'Si se la llevan... se la echan'

 

En exclusiva, REFORMA reproduce fragmentos del nuevo libro de la periodista, en el que narra el momento de su detención en Cancún y su traslado al penal de Puebla. Una experiencia colmada de ilegalidades y vejaciones.

 

 

UN SECUESTRO LEGAL

 

Es viernes 16 de diciembre, llueve. Las calles de Cancún son espejos de agua y el clima está templado; son las 11:45 a.m. y es mi primer día de trabajo luego de regresar de un viaje a España y Sri Lanka. Salí de una cafetería en la que desayuné con colegas periodistas. Encendí la música y manejé tranquilamente hacia mis oficinas del CIAM. A raíz de las amenazas que había sufrido por parte de Succar Kuri, sus cómplices y otros agresores, desde 2003, tanto la Comisión Nacional de Derechos Humanos como la Cámara de Diputados solicitaron a la PGR medidas cautelares para mí. Fue la Subprocuraduría de Delincuencia Organizada de la PGR la que me asignó a tres agentes de la Agencia Federal de Investigaciones (AFI) como escolta para resguardar mi vida desde enero de 2005.
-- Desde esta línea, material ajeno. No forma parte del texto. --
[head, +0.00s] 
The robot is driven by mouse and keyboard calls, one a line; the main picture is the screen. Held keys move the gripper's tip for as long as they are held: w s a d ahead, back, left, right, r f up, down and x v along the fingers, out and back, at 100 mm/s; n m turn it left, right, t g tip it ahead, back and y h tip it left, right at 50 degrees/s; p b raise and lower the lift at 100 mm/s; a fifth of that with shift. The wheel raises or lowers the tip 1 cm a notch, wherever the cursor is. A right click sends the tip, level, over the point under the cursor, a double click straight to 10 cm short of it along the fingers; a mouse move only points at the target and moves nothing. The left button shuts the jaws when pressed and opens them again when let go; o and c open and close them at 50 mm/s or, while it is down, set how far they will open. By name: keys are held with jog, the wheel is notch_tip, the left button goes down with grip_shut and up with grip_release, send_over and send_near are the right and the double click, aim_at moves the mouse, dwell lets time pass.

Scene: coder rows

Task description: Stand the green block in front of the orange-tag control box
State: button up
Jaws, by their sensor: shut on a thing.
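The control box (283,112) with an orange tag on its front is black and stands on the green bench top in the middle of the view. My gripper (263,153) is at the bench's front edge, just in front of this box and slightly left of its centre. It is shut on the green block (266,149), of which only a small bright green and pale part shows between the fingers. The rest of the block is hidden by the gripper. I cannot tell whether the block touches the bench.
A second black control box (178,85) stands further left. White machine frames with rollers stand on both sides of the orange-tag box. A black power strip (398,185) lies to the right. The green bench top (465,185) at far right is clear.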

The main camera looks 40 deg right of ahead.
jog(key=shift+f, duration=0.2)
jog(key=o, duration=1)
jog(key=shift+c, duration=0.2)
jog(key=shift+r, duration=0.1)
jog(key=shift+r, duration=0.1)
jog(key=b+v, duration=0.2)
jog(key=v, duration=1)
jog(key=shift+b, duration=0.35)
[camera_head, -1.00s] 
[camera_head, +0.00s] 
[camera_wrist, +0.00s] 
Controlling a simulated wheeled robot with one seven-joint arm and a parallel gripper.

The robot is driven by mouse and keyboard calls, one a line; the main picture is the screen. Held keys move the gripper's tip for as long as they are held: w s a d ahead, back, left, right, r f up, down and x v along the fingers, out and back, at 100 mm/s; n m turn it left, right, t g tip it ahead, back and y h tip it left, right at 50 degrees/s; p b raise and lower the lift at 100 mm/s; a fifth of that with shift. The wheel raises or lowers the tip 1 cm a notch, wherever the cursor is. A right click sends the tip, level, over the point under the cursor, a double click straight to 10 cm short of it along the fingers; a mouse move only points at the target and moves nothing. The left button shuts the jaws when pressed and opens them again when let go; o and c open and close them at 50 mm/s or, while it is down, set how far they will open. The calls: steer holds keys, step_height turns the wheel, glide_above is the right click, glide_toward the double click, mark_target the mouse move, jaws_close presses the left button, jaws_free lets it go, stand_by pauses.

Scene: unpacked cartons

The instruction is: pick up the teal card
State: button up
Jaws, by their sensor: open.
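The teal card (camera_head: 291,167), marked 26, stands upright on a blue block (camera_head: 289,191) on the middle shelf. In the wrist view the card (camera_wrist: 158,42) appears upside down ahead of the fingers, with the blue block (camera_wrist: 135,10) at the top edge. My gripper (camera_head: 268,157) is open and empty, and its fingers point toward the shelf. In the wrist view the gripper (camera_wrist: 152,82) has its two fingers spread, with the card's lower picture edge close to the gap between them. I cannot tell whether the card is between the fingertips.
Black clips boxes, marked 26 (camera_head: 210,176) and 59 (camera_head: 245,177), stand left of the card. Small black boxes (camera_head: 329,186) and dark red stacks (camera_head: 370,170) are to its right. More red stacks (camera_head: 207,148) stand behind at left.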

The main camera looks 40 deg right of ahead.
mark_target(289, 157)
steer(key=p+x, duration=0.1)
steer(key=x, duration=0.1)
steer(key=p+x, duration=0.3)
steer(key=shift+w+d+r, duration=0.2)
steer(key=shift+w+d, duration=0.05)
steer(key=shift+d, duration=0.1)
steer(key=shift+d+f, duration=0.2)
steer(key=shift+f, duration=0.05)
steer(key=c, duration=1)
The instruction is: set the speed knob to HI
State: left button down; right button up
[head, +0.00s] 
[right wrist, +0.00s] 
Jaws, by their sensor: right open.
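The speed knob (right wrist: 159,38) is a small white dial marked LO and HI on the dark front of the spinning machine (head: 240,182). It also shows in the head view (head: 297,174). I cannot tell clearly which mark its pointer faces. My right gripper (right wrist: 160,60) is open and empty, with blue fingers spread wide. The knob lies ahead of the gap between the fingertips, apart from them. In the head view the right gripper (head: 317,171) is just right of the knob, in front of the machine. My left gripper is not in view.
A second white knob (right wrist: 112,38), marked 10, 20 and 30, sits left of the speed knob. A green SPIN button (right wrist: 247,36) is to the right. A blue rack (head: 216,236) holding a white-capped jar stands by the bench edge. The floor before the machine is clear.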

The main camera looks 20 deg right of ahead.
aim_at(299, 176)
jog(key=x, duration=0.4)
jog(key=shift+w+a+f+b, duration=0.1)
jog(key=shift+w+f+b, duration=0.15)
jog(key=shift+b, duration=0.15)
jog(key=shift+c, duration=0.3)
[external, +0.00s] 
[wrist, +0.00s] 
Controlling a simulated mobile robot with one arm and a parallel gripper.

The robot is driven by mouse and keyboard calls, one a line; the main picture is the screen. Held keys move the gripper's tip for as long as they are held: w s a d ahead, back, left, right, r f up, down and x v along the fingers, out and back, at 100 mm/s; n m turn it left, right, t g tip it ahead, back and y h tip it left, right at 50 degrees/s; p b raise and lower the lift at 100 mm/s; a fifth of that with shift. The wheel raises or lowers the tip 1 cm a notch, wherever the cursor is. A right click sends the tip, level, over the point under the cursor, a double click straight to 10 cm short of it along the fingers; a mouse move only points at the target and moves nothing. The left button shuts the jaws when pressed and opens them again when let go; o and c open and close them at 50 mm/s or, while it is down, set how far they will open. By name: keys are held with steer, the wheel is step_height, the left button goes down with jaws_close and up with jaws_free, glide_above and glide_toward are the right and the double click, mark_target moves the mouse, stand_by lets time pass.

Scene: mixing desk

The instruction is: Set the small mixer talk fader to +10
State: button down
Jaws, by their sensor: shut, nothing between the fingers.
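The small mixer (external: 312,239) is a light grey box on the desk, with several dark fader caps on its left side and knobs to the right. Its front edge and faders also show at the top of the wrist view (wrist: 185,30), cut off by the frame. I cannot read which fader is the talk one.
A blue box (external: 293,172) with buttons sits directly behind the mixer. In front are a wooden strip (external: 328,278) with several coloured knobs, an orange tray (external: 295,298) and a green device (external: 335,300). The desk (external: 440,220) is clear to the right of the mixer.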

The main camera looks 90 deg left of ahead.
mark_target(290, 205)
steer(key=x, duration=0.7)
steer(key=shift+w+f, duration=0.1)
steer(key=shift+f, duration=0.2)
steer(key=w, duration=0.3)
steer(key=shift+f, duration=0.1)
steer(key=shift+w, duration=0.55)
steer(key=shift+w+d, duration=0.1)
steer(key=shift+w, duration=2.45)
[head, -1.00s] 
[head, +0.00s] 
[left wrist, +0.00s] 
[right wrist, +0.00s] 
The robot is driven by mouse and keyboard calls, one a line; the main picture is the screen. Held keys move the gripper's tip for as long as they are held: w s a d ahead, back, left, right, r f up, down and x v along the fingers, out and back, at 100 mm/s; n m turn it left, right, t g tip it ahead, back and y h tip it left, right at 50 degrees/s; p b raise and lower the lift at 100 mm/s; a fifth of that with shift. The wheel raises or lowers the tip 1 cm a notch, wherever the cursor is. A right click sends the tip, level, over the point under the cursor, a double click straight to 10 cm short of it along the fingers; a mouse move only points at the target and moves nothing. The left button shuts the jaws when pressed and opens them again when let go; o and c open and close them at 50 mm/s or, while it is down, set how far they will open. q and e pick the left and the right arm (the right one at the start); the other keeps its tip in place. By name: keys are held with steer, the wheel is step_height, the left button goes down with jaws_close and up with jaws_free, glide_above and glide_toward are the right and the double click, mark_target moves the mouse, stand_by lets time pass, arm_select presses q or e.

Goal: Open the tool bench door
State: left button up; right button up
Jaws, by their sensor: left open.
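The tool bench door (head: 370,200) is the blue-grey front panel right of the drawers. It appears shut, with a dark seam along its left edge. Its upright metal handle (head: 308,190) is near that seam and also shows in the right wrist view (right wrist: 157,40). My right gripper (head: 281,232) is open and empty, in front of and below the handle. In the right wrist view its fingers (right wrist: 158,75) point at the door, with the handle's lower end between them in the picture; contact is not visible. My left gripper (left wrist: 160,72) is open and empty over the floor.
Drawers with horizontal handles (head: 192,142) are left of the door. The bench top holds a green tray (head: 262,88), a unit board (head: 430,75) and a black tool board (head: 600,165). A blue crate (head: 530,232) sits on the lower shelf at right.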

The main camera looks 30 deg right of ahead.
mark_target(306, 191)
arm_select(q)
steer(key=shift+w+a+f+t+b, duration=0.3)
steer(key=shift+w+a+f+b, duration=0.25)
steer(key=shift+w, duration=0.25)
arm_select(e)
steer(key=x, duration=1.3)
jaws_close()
Corrían los últimos días de mi tratamiento de antibióticos.


Entré en la calle Doce; al estacionar la camioneta y apagar el motor, pasó a mi lado un auto compacto que siguió de largo y entonces bajé de mi vehículo. De pronto un auto color azul plata con placas de Puebla se detuvo cerrando la calle y de inmediato se bajaron tres sujetos morenos, uno de ellos con la playera blanca y una sobaquera que mostraba evidentemente una pistola. Otro llevaba en su mano un folder color rosa y caminaron deprisa hacia mí; miré a mi izquierda: atrás estaba una camioneta Liberty blanca, de la cual busqué las placas: también eran de Puebla.


En ese instante pensé que eran sicarios, aunque no sabía de quién; entonces miré a la esquina: un auto rojo bloqueaba la otra esquina de la calle y un hombre parado frente a las oficinas hacía señas a otro. Pensé que dispararían, por lo cual la sangre se me congeló.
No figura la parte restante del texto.